Indeed, The Globe and Mail‘s Lawrence Martin notes, the leave-behind affair exposes a paradoxical and crippling weakness in Harper’s management style: he won’t suffer insubordination, but he’s quite “prepared to suffer fools.” This problem goes back to the Reform days, Martin notes, as chronicled by Preston Manning in his book. (We can’t recommend poking around Manning’s website highly enough, incidentally, starting with this.) If anything’s going to convince the Prime Minister to dial back the self-defeating micromanagement, Martin says the Bernier fiasco might be it. Making it happen will be Guy Giorno’s job one.

There’s an amazing variance of opinion over Bernier’s performance at Industry, we must say. The Toronto Star‘s James Travers cites his “gadfly performance” at the portfolio—which might be a veiled reference to the whole Pierre Karl Péladeau birthday phone call, or might mean nothing at all—and implies Bernier was no more qualified for it than he was for Foreign Affairs. But “Harper is his own all-purpose minister,” after all, and he wanted a Quebecker in the job, “and while a few manageable diplomatic gaffes were to be expected, who could have predicted biker gangs, bedroom bugs and forgotten briefing books?” It’s all evidence of a government with an unprecedented addiction to power, he concludes, and the “public interest” be damned.

“At the risk of sounding like a grumpy old busybody”—nice line—the Calgary Herald‘s Don Martin says the “five-week gap between Bernier’s bizarre document dropoff at Julie Couillard’s home and her subsequent surrender of the NATO briefing book to unknown officials last Sunday is where the truth in this story seems to check out—and fails to check back in.” The Privy Council Office is not in the habit of letting sensitive documents languish, forgotten, on coffee tables for weeks on end, various MPs assure him, which makes the government’s assurances that no security breach occurred less than convincing.
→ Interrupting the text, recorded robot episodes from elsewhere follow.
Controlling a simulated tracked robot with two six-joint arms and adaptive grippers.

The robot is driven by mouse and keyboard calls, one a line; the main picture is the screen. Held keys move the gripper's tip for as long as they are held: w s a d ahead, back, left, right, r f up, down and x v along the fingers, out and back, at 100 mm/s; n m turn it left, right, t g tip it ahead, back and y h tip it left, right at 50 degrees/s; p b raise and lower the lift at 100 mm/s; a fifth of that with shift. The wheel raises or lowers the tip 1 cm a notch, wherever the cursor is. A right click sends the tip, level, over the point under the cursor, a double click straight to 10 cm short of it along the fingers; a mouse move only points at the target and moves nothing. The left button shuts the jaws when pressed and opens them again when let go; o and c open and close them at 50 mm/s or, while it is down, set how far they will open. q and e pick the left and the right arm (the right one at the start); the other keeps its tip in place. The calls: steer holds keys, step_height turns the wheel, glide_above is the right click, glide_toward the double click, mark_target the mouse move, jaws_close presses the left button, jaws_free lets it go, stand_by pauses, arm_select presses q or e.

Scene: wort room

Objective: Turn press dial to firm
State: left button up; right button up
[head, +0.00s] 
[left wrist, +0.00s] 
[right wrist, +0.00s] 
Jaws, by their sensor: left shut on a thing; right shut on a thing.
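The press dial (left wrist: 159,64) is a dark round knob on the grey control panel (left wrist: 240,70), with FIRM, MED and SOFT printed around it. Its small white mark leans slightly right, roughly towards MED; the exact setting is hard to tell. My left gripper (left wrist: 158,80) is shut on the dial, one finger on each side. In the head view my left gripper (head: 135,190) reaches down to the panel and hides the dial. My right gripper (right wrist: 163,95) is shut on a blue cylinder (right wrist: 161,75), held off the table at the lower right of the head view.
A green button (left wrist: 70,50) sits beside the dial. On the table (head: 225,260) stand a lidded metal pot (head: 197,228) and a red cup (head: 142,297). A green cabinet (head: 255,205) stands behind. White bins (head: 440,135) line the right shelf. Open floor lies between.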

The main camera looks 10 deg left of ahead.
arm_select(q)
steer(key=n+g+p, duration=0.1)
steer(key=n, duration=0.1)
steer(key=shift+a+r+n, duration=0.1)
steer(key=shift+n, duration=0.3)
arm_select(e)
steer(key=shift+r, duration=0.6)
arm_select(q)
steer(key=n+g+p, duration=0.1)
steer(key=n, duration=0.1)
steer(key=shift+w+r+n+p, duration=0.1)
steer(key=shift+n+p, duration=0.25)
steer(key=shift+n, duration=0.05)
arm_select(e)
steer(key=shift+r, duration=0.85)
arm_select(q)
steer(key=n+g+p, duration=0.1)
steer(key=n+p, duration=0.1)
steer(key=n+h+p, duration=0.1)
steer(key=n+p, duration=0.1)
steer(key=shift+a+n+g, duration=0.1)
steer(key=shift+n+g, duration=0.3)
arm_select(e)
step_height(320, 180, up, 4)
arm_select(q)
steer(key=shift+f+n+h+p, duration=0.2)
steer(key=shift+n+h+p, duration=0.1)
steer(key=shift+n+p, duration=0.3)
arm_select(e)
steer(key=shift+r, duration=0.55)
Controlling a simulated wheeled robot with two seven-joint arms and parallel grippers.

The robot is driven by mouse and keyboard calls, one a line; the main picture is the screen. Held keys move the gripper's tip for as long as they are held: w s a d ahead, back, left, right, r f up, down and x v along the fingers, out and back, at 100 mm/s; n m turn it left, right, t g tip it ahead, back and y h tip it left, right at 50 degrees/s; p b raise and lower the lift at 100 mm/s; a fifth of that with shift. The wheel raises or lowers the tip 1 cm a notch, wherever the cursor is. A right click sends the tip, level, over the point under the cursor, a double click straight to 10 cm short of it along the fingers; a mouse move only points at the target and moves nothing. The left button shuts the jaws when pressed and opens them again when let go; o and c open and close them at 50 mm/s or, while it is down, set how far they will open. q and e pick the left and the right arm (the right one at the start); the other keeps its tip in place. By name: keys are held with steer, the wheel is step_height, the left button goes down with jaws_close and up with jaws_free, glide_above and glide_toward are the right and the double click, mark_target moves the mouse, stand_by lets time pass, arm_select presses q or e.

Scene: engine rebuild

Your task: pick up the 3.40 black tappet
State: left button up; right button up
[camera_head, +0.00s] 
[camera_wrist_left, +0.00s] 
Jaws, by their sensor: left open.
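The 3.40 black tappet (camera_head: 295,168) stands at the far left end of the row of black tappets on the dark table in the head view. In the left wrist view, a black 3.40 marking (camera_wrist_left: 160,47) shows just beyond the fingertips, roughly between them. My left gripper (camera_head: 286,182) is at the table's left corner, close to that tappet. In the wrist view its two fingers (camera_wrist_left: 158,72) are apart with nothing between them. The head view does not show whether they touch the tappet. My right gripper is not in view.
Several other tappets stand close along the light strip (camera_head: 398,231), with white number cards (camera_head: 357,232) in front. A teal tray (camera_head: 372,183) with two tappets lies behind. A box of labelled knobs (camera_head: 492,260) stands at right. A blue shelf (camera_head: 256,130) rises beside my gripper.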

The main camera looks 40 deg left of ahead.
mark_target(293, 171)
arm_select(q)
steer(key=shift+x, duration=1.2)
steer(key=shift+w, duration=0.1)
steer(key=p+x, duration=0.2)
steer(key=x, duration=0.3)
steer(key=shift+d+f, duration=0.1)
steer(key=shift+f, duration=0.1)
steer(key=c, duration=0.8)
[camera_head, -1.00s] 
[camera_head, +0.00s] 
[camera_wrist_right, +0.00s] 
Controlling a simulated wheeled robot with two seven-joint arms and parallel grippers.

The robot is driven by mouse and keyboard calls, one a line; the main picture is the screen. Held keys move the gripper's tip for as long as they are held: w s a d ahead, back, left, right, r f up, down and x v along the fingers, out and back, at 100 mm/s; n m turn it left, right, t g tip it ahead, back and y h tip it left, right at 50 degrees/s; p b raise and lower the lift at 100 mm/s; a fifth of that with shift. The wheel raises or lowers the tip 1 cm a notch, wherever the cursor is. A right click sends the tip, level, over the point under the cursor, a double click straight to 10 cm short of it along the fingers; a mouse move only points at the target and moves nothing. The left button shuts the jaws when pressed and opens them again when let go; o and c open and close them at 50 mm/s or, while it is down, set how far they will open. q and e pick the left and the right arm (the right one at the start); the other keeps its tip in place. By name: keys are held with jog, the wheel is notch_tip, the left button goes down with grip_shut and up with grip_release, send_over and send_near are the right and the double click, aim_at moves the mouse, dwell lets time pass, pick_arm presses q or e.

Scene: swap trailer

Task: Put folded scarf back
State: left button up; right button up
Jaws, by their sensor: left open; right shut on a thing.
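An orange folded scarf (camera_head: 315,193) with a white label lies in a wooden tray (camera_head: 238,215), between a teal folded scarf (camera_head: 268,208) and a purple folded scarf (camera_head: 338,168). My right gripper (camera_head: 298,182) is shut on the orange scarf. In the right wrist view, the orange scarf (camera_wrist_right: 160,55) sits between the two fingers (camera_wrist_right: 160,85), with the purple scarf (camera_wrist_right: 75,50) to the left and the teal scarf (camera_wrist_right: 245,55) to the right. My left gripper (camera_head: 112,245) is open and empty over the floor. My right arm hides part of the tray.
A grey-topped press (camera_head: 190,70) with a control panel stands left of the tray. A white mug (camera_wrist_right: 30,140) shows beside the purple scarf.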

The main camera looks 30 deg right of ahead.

It also gives rise to theory—which Martin admits is far-fetched—that Bernier was somehow “set up by staff, bureaucrats or his own department officials.”

It all comes back to that low-cut dress and the fury of “a woman scorned,” the Globe‘s Margaret Wente assures us. Not to say that Bernier should “have been trusted with anything more secret than a tourist map of Bucharest,” but surely, she argues, Couillard’s two-wheeled acquaintances would have been “puzzled” by his briefing notes had she forwarded them on. And the media and opposition wouldn’t be baying for blood, she believes, if Couillard had been a, er, less statuesque woman. Either way, Wente concludes, “she end[ed] the guy’s career, she made his boss look like an idiot, … and she reminded us how embarrassingly shallow Mr. Harper’s Quebec talent pool really is. Not a bad day’s work.”

Duly noted
The Star‘s Haroon Siddiqui summarizes the portions of the Bouchard-Taylor Commission report dealing with accommodations for religious symbols and practices, but doesn’t seem to have much of an opinion about any of them. Which is a little odd.

The Globe‘s Christie Blatchford reports from the Toronto courtroom where seven native leaders were “formally” sprung from prison (some had already been released) and had their “enormous court-imposed fines” for contempt of court put on hold. The appeal court judges’ reasoning hasn’t yet been released, but she says “if the trio’s comments and questions of the lawyers are any indication, they were troubled by the severity of the sentences, and perhaps by more.” The “applause and incredulous shouts of joy” that greeted the decision highlighted the extreme rarity court rulings in favour of first nations groups, Blatchford argues. And government lawyers “appeal every loss, fight on every technicality, argue for the harshest punishments, stall and obfuscate”—a policy that “utterly belies” official talk of “reconciliation.”

The Montreal Gazette‘s Don MacPherson tries to make sense of a precipitous drop in Quebec Liberal donations in 2007, as revealed this week by a report of the Chief Electoral Officer. Theories include habitual contributors “sit[ting] on their chequebooks … to show their dissatisfaction with Premier Jean Charest’s leadership,” and anglophones protesting Charest’s decision to drop two of their own from his Cabinet.

Two months ago, Sun Media’s Greg Weston recalls, “pollster Darrell Bricker predicted … any ‘shocking’ images of Chinese brutality, or the growth of pro-Tibet movements in other countries could quickly inflame Canadian support for [an Olympic] boycott.” There’s been plenty of such images in the meantime, Weston notes, and yet the number of Canadians supporting a boycott has actually plummeted. He suggests we may “have finally accepted the reality that boycotting the Olympics mainly hurts the athletes, while doing little to correct political misbehaviour.”